Data warehouse-based approaches add cost and time to analytics projects.

As many as tens of thousands of tables may need to be manually defined to prepare data for querying. There’s also the multitude of indexes and schemas needed to retrieve and structure the data and define the queries that will be asked of it. That’s a lot of effort.

Any user who wants to ask a new question for the first time will need to start from scratch to redefine all those tables and build new indexes and schemas, which creates a lot of manual effort. This can add hours or days to the process of querying data, meaning insights are at risk of being stale or are of limited value by the time they’re surfaced.

The more cloud platforms, data warehouses and data lakes an organization maintains to support cloud operations and analytics, the more money they will need to spend. In fact, the storage space required for the indexes used to support data retrieval and analysis may end up costing more than the data storage itself.

Further costs will arise if teams need technologies to track where their data is and to monitor data handling for compliance purposes. Frequently moving data from place to place may also create inconsistencies and formatting issues, which could affect the value and accuracy of any resulting analysis.

Combining Data Lakes and Data Warehouses

A data lakehouse approach combines the capabilities of a warehouse and a lake to solve the challenges associated with each architecture, thanks to its enormous scalability and massively parallel processing capabilities. With a data lakehouse approach to data retention, organizations can cope with high-cardinality data in a time- and cost-effective manner, maintaining full granularity and extra-long data retention to support instant, precise and contextual predictive analytics.

But to realize this vision, a data lakehouse must be schemaless, indexless and lossless. Being schema-free means users don’t need to predetermine the questions they want to ask of data, so new queries can be raised instantly as the business need arises.

Indexless means teams have rapid access to data without the storage cost and resources needed to maintain massive indexes. And lossless means technical and business teams can query the data with its full context in place, such as interdependencies between cloud-based entities, to surface more precise answers to questions.

Unifying Observability Data

Let’s consider the key types of observability data that any lakehouse must be capable of ingesting to support the analytics needs of a modern digital business.

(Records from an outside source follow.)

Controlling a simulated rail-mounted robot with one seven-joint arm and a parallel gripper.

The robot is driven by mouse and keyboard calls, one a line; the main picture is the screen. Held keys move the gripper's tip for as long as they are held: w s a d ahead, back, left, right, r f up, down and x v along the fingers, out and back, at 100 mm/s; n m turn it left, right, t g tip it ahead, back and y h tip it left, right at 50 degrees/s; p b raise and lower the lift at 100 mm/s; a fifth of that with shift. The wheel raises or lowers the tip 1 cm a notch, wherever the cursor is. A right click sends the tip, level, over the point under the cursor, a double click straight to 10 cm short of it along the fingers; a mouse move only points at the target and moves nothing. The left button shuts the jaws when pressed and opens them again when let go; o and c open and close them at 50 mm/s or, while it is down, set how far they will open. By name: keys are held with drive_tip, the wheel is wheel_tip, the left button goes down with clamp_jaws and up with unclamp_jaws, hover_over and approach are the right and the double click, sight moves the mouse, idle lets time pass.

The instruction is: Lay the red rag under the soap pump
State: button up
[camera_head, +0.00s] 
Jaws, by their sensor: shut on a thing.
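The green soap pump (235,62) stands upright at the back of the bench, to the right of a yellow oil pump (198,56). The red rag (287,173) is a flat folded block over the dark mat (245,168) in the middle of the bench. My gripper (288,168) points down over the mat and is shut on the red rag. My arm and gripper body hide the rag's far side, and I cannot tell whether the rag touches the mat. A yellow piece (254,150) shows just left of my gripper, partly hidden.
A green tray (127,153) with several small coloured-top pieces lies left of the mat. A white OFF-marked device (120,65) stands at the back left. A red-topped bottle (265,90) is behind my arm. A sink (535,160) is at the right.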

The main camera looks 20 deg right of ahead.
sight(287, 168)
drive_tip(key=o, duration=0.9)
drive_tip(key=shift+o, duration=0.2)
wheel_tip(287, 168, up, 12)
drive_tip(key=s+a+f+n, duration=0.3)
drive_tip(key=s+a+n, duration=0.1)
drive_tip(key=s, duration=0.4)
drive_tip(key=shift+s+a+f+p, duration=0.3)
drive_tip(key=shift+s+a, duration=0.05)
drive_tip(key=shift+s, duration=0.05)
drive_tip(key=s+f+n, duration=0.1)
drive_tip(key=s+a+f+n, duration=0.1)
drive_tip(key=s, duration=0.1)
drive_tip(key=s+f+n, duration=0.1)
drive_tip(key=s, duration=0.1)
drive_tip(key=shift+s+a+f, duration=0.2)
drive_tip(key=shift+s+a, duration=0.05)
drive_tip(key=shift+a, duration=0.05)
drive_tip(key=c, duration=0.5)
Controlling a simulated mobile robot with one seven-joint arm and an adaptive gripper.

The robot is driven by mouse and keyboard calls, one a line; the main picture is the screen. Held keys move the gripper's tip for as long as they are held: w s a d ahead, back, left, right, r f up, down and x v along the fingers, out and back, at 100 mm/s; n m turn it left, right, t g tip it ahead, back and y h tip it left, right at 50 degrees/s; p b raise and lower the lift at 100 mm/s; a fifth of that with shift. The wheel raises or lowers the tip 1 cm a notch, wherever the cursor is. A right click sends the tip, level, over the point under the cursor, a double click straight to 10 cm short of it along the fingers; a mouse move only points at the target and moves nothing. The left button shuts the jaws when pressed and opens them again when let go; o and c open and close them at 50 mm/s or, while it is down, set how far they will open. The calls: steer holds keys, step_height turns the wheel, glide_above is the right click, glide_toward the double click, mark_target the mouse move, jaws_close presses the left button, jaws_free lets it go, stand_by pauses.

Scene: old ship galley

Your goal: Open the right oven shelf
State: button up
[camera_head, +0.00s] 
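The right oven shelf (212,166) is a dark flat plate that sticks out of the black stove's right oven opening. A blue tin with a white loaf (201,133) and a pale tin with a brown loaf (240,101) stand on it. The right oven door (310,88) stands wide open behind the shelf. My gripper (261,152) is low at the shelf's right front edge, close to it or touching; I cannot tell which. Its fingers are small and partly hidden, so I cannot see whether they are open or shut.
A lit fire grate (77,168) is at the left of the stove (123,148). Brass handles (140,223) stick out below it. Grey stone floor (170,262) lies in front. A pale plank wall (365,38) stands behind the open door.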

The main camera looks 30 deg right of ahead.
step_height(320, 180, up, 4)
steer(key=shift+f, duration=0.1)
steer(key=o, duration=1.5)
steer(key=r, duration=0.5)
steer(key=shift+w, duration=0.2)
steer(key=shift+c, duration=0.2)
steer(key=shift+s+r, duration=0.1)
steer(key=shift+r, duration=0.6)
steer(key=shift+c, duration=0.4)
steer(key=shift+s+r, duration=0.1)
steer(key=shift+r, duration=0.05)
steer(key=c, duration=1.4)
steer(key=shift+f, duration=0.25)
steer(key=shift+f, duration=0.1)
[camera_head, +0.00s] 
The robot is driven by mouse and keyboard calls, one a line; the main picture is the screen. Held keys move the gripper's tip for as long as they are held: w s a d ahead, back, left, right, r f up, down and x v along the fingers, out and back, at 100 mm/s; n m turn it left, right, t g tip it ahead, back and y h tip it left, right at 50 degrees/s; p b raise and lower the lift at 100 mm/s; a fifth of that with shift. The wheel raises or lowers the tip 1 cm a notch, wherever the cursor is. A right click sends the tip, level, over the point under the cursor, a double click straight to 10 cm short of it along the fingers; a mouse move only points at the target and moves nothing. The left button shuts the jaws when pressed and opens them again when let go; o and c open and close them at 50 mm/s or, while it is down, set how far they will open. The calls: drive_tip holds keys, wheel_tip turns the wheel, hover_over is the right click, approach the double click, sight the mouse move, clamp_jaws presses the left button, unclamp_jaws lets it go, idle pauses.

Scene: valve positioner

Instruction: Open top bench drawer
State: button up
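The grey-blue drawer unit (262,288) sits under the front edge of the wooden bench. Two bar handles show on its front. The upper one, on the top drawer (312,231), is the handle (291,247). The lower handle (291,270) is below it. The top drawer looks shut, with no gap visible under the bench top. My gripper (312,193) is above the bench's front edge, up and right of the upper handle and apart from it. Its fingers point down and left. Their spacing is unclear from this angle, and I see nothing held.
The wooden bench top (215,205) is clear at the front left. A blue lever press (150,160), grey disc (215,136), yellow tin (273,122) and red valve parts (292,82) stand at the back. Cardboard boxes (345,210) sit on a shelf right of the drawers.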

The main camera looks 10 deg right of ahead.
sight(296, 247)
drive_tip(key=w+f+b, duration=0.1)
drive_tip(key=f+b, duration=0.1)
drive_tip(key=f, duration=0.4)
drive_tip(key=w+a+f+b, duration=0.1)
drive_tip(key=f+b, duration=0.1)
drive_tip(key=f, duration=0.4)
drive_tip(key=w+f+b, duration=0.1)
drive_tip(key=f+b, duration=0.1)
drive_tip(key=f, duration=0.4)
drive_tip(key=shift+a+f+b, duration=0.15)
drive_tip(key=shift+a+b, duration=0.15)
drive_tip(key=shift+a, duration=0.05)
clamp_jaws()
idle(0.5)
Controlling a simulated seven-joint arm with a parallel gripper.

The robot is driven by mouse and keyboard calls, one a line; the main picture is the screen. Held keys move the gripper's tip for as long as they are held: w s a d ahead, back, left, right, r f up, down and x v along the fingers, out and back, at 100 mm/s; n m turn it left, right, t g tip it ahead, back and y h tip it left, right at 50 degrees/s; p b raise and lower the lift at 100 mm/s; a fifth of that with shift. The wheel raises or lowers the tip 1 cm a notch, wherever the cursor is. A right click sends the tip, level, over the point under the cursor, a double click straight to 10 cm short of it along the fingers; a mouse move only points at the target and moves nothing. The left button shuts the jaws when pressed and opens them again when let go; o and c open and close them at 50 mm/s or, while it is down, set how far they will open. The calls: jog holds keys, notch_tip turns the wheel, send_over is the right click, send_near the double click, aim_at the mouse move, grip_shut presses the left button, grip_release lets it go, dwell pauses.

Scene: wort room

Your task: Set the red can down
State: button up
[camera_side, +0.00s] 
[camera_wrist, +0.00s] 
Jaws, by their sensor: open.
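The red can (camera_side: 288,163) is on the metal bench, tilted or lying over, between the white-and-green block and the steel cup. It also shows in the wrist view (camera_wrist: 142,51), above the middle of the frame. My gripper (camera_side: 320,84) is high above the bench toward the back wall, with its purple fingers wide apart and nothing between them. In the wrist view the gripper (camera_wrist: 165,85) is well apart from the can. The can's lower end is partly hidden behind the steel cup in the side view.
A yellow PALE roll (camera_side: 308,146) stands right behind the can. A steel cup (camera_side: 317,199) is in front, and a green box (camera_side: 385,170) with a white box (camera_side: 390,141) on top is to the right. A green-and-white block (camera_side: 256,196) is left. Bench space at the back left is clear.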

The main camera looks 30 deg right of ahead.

• Logs are the highest volume and often most detailed data that organizations capture for analytics projects or querying. Logs provide vital insights to verify new code deployments for quality and security, identify the root causes of performance issues in infrastructure and applications, investigate malicious activity such as a cyberattack and support various ways of optimizing digital services.
• Metrics are the quantitative measurements of application performance or user experience that are calculated or aggregated over time to feed into observability-driven analytics. The challenge is that aggregating metrics in traditional data warehouse environments can create a loss of fidelity and make it more difficult for analysts to understand the relevance of data. There’s also a potential scalability challenge with metrics in the context of microservices architectures. As digital services environments become increasingly distributed and are broken into smaller pieces, the sheer scale and volume of the relationships among data from different sources is too much for traditional metrics databases to capture. Only a data lakehouse can handle such high-cardinality data without losing fidelity.
• Traces are the data source that reveals the end-to-end path a transaction takes across applications, services and infrastructure. With access to the traces across all services in their hybrid and multicloud technology stack, developers can better understand the dependencies they contain and more effectively debug applications in production. Cloud native architectures built on Kubernetes, however, greatly increase the length of traces and the number of spans they contain, as there are more hops and additional tiers such as service meshes to consider. A data lakehouse can be architected such that teams can better track these lengthy, distributed traces without losing data fidelity or context.

There are many other sources of data beyond metrics, logs, and traces that can provide additional insight and context to make analytics more precise. For example, organizations can derive dependencies and application topology from logs and traces.

If DevOps teams can build a real-time topology map of their digital services environment and feed this data into a lakehouse alongside metrics, logs and traces, it can provide critical context about the dynamic relationships between application components across all tiers. This provides centralized situational awareness that enables DevOps teams to raise queries about the way their multicloud environments work so they can understand how to optimize them more effectively.

User session data can also be used to gain a better understanding of how customers interact with application interfaces so teams can identify where optimization could help.

As digital services environments become more complex and data volumes explode, observability is certainly becoming more challenging. However, it’s also never been more critical. With a data lakehouse-based approach, DevOps teams can finally turn petabytes of high-fidelity data into actionable intelligence without breaking the bank or becoming burnt out in the effort.